The Light Between Oceans was a terribly flawed movie that is very likely to bore many, if not most, of its moviegoers. This was evidenced by the guy sitting behind me who was sawing logs for the entire second half. But I am a sucker for broken relationship movies caused by some sort of strife and that's exactly what I got here. The only thing I knew about this movie was that it was about a couple living on a small island while he managed a lighthouse and that they found a baby in a boat who they took as their own after she suffered a series of miscarriages. I actually wish I had gone in knowing nothing about this movie at all. All I needed to know was that it was a heavy drama, that it featured one of my favorite actors (Michael Fassbender - Shame, Steve Jobs), one of the next great actresses of our time who absolutely arrived on the scene with two massive performances in 2015 (Alicia Vikander - Ex Machina, The Other Danish Girl), and the director of one of my favorite movies of all-time (Derek Cianfrance - Blue Valentine, The Place Beyond the Pines). That enough would have gotten me in the theater. And that is enough for me to give this a positive review despite a story that had much promise, but had some uneven turns, and ultimately led to characters making decisions that didn't make a whole lot of sense. What I did love most about this movie (which will be a focus of this review) is how two different people can face the same ethical dilemma and how the decision that is made can eat one person up so much that they almost can't live with themselves while the other person can continue living their life peacefully as if the decision they had to make was whether to have sausage or pepperoni on their pizza the night before.


Steve Jobs (2015)

The much anticipated Steve Jobs exists so much as a single entity that we may forget that the 2013 Ashton Kutcher Jobs movie ever existed. Steve Jobs has been a much bigger hit with critics (85% fresh on Rotten Tomatoes verses 27% rotten) as well as with audiences (the 2015 movie earned more than half of what the 2013  movie grossed in its first week alone). While neither Kutcher nor Michael Fassbender (Shame, 12 Years a Slave) look anything like the actual former CEO of Apple, Fassbender is a much more credible dramatic actor than Kutcher ever will be. That is reason enough to give Steve Jobs the nod over Jobs if you are debating which one to watch. This will not be a comparison review between the two movies as I have not seen Kutcher's Jobs and I have no desire to see it.
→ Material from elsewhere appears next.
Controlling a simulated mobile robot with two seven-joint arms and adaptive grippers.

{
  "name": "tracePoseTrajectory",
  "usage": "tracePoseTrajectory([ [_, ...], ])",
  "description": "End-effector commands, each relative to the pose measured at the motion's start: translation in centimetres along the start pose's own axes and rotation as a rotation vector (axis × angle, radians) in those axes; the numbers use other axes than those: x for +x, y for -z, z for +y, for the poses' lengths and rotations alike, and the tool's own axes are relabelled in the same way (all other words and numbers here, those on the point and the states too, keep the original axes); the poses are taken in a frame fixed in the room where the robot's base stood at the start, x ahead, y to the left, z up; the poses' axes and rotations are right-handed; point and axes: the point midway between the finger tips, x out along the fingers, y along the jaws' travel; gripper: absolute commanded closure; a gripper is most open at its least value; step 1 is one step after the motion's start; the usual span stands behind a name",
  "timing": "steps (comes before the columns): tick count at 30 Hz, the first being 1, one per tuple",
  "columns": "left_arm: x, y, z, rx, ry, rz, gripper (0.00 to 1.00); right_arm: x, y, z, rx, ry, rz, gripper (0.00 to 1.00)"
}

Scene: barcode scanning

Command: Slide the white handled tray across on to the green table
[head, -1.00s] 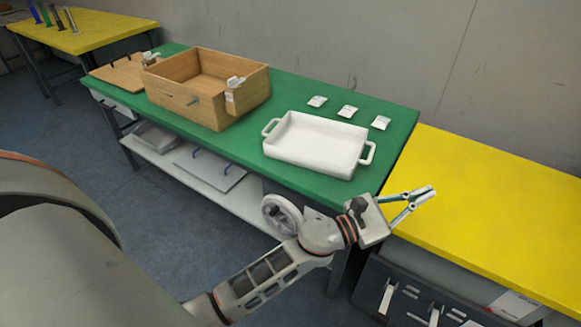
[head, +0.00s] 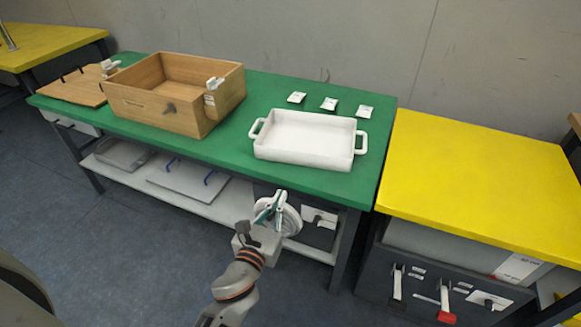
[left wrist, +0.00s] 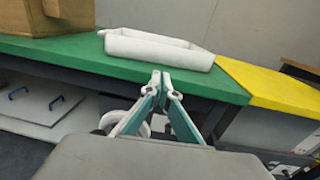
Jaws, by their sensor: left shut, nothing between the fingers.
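The white handled tray (head: 305,138) rests flat on the green table (head: 225,135), near its right end, with one handle at each short side. It also shows in the left wrist view (left wrist: 160,50), ahead of the fingers. My left gripper (head: 278,200) is shut and empty, in front of the green table's front edge and below the tray, apart from both. Its closed fingertips show in the left wrist view (left wrist: 161,77). My right gripper is not in view.
A wooden box (head: 165,98) stands left of the tray. Several small white packets (head: 329,104) lie behind the tray. A yellow table (head: 480,170) adjoins on the right with its top clear. A wheel-like object (head: 290,222) is below the green table.

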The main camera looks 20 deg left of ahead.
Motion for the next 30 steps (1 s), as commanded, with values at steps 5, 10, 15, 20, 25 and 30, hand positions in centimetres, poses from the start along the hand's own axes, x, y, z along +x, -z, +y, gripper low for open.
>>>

For whatever reason, I wasn't looking as forward to the Fassbender vehicle as I thought I would have been and it turns out that trepidation was justified. This was a very average movie that I can only recommend with the caveat that, while you might like it, you aren't going to like it as much as you were hoping to like it.


12 Years A Slave (2013)

The common moviegoer of America will soon be introduced to one of the next big names in feature film directing when the Academy Award nominations come out in a few weeks. Steve McQueen will undoubtedly earn a Best Director nomination for 12 Years A Slave, a movie that some say is the greatest movie about slavery ever told. While those who have seen the movie have talked a lot about the acting (and rightfully so), this movie, like any great movie, needs a captain to steer the ship and bring the story together. McQueen does just that. In a few weeks, the common moviegoer will be asking what else has McQueen directed. Well, this is just his third feature film. He has 23 "Shorts" that he is credited with directing, but only two feature-length films. But these two other films weren't just any movies. Much like Christopher Nolan (The Dark Knight, Memento) everything that McQueen has touched in his young career has had purpose. He doesn't have any "throw away" movies. The movies he has tackled thus far in his full-length directorial career have been on slavery, sex addiction (Shame), and the true story of an Irish Republican Army activist who, in 1981, protested the way he and fellow inmates were being treated by British guards by embarking on, perhaps, the most internationally recognized hunger strike since Ghandi (Hunger). While both Shame and Hunger earned critical acclaim, they weren't seen by many people. I personally found Shame to be an absolutely brilliant movie. McQueen not just touched, but his ear to the burner in how he tackled the taboo topic of sex addiction. I think as a result, I expected much more when I saw Hunger after this. While I appreciated many aspects of Hunger, I found it to be rather dull. So now with 12 Years A Slave, McQueen has three movies that I admire and two that I think are brilliant.


Shame (2011)

Shame was that 2011 movie that most people heard about, but few people saw. It happens to at least one movie each year. In 2009, the movie that was identified with this label (The Hurt Locker) ended up winning a Best Picture Academy Award and put the talented Jeremy Renner on the map for the first time. In the case of Shame, there was more of a reason for its obscurity than some of the movies in other years. Shame is rated NC-17 and rightfully so. It chronicles the day to day lifestyle of Brandon (Michael Fassbender - A Dangerous Method, Haywire), a 30-something year-old man who is addicted to sex. Fassbender was thought to be a lock for an Academy Award Best Actor nomination after earning similar recognition at other awards ceremonies, including The Golden Globes. Fassbender, however, was not one of the five finalists for acting's most prestigious award.